Mack found getting into this text to be “very intense.”

“The process of learning the lines of the sharp dialogue filled with incomplete sentences and phrases cut off mid-line has had us living inside Mamet's world,” says Mack. “Normally, an actor has to find ways to empathize with a character very different from themselves. Here, I've also sometimes found myself over-identifying with my character.

“Having been a college professor most of my adult life, I have to remind myself that I'm not the man I play, and that, hopefully, I would not have acted as he does had I found myself in his situation.”

This production will play first at the Rock River Players' base of Williamsville Hall and then at the Hooker-Dunham Theater in Brattleboro.

“We decided to move the production to Hooker-Dunham since I have that option since I am the manager of that theater,” Mack says. “I think we can tap into a different audience at the different venues.

“Even though the two locations are not that far apart, many people in Brattleboro won't venture to Williamsville, and people from Williamsville won't go to Brattleboro.

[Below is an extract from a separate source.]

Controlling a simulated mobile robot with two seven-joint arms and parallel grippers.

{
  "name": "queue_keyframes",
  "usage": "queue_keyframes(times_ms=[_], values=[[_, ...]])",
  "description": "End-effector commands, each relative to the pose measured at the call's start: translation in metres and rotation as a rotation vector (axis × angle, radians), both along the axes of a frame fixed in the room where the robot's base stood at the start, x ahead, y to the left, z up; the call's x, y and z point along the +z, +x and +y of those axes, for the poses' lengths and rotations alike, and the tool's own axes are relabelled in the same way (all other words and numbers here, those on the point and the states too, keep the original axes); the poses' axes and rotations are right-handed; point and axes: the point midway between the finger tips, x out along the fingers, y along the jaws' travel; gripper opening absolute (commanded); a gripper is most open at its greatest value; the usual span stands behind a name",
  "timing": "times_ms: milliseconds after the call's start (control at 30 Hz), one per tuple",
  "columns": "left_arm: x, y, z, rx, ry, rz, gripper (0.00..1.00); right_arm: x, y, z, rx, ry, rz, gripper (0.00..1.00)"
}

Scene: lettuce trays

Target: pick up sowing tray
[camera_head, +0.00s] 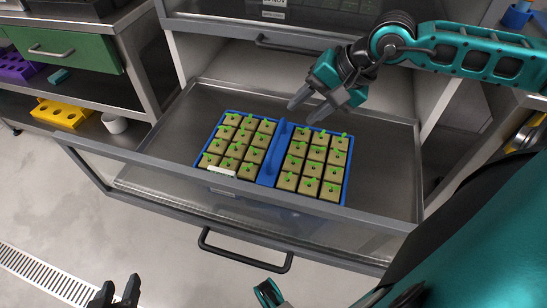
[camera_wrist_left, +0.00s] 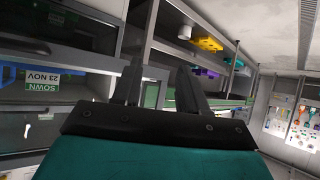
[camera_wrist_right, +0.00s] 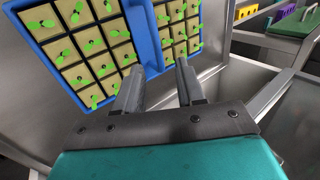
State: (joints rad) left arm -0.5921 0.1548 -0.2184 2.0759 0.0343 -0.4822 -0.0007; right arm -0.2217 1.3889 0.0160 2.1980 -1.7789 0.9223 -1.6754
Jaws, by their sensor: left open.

We are using the model of Main Street Arts, which played its production of Rosencrantz and Guildenstern for different audiences at different places.”

All involved, including assistant director Dody Riggs and lighting technician Miles Keefe, have been working long and hard to put on a stellar production.

“We have been working on this play for two-and-a-half months,” says Mack. “Dealing directly with sexism, elitism, and the abuse of power in a complex way, our production of Oleanna aims to stir thought and passionate discussion.”